U.S. servicemembers, civilians and partner nations participate in the Cyber Flag exercise in June in Suffolk, Va.

U.S. CYBER COMMAND

By TOM CORWIN | The Augusta Chronicle | Published: January 16, 2020

AUGUSTA, Ga. (Tribune News Service) — U.S. Army Cyber Command will complete a move of its headquarters into a gleaming and well-equipped building later this year but its biggest need will be filling it with the right personnel, the commanding general said.

"It truly is all about the people," Lt. Gen, Stephen Fogarty said, and some of them will be from the area.

He spoke Wednesday at AFCEA Cyber Education, Research and Training Symposium, where he said the rapidly evolving field is demanding a greater effort at recruiting and putting the right people in place.

"It's about a race for talent," Fogarty said. "Things are moving so fast right now that the only thing that can keep up with it is the people."

Those who are in place now are engaged in what he called "information warfare" with the country's foes.

"Those young men and women, they're making a huge difference right now," he said. "They're making a huge difference globally. They've got global reach from Georgia."

About 150 from Army Cyber are here now, many setting up operations and ensuring systems are in place, Forgarty said. He said he plans to move down in May and the majority will begin moving in June and be completed by August. What is still unsettled is how much of Army Cyber's civilian employees will make the move from the Washington, D.C., area to Augusta, Fogarty said.

"That workforce is critically important to us," he said, people who "may be willing to serve the nation they just don't want to wear a military uniform to do that."

That might be a lot to ask for some who may have lived their entire lives in that area, Fogarty said.

"This is a huge leap to actually uproot themselves, their families and then move down to Georgia," he said, and Army Cyber is trying to help them get the right information so they can move, find housing and get their families settled. But some have already opted out, Fogarty said.

"But there are some others that are still frankly waiting to make a decision," he said, although by late spring he hopes they know who is coming and who isn't.

Then, "it's really identifying where our gaps are and trying to get those positions advertised as fast as possible," he said. "I can't afford to have an operational pause as we make the physical move down."

Those openings will create "opportunity for people locally," Fogarty said. "But if they don't step up the people are not going to wait. They will move from across the region to take advantage of some of the opportunities that the government and the commercial sector will provide."

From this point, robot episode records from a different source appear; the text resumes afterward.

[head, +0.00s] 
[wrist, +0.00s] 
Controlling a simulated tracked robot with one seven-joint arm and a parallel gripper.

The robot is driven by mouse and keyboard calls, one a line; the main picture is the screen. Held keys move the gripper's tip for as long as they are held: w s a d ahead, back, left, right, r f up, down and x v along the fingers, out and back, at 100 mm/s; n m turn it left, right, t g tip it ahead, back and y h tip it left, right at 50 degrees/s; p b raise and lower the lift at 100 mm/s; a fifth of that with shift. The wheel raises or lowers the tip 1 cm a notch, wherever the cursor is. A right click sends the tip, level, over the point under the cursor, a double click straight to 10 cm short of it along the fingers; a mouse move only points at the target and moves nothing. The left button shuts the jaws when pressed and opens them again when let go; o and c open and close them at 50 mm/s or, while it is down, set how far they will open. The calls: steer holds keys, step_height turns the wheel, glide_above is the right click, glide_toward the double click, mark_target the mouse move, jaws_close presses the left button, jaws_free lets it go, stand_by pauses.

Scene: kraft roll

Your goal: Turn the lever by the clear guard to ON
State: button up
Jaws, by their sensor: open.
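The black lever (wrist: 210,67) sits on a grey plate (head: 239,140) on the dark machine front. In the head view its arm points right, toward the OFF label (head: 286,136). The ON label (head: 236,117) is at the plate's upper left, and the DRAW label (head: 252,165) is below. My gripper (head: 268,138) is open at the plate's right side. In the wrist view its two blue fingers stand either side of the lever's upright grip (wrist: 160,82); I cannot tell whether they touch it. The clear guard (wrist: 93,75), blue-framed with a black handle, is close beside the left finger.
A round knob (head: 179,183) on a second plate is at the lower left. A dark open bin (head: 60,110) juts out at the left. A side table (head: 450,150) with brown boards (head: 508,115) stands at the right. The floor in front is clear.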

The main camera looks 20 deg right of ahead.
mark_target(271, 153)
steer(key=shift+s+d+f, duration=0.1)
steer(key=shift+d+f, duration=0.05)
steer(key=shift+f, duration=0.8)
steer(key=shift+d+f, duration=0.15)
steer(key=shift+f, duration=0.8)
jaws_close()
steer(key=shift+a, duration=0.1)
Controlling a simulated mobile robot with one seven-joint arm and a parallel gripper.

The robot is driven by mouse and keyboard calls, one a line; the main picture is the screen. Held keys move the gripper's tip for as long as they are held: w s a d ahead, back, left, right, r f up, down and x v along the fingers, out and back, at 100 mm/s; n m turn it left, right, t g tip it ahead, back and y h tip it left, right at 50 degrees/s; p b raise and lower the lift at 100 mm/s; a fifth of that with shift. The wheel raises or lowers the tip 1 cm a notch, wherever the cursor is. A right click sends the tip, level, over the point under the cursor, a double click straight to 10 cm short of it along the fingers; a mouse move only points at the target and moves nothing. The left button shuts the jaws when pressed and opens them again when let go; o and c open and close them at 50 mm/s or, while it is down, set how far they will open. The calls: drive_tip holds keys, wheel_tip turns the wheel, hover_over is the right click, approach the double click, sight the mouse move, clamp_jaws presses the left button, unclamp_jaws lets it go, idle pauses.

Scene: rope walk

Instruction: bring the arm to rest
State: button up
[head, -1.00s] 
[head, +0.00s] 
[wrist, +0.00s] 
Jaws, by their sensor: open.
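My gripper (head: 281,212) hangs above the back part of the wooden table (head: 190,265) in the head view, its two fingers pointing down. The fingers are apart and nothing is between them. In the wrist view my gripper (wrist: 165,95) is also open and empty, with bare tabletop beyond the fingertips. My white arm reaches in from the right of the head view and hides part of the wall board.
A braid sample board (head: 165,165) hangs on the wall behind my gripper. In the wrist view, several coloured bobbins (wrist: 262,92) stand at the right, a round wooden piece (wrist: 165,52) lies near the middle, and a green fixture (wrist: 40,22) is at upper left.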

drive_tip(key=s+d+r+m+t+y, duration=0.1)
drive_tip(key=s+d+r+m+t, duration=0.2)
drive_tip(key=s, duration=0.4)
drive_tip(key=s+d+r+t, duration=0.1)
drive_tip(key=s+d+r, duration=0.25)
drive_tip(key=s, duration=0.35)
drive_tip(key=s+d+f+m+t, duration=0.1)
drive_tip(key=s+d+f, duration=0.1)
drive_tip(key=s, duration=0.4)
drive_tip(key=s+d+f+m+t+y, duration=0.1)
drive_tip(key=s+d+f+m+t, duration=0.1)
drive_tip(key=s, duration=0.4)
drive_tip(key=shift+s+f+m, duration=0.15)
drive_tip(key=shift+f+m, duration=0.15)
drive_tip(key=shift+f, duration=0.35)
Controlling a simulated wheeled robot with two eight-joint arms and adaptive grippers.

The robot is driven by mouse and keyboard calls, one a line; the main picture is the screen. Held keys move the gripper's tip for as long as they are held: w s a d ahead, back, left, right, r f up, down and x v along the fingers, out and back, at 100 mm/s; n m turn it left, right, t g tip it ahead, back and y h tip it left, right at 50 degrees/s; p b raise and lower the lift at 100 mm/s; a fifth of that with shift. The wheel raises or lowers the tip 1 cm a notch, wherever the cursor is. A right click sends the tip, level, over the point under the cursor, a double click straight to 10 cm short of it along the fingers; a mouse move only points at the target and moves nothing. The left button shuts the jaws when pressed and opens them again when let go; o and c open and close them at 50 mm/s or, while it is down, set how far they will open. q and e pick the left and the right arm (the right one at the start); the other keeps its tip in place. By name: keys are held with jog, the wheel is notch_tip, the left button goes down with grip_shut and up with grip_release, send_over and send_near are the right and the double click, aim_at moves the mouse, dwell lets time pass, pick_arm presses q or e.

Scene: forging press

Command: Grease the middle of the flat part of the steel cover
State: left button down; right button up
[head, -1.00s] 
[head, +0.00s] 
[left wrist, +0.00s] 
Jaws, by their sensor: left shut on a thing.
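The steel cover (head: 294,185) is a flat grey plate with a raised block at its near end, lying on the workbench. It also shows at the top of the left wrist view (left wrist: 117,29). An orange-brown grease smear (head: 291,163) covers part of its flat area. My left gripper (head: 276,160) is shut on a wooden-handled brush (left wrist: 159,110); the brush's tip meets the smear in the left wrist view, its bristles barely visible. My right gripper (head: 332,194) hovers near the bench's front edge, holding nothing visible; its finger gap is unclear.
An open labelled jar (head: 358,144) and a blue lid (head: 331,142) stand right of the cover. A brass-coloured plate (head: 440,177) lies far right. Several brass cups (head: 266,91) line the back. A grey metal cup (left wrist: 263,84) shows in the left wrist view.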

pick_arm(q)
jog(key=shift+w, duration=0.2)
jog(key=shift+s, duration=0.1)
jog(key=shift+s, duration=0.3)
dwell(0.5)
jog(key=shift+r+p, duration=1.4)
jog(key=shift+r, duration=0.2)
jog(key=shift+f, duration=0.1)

That will also put Army Cyber in direct competition with private sector contractors already here and expanding or who are coming into the area, he acknowledged. But that could actually be a good thing because it will provide pressure to create new talent, particularly for the education systems in the area.

"In government, we will make investments," Fogarty said. "Commercial industry will make investments because the school system has to be successful for both of us to operate down here."

Army Cyber has "very aggressive" recruiting and incentives to fill both military and civilian positions but will always have a need for contractors to work often side by side with those personnel on projects, he said.

"I foresee contractors will always provide a portion of the workforce," Fogarty said. "I think that's healthy. That gives me a lot of flexibility to scale up or down. There's some elasticity that provides."

All of that demand for talent is changing and will continue to transform the area, he said.

"As I see the region, I see what's happening downtown and people are getting it and they understand that this is going to be a very talented workforce, whether its government or industry, and they are going to have certain expectations," Fogarty said. "For the city and the county and the region, I'm confident they will be able to scale to meet those expectations. It's absolutely vital that you do."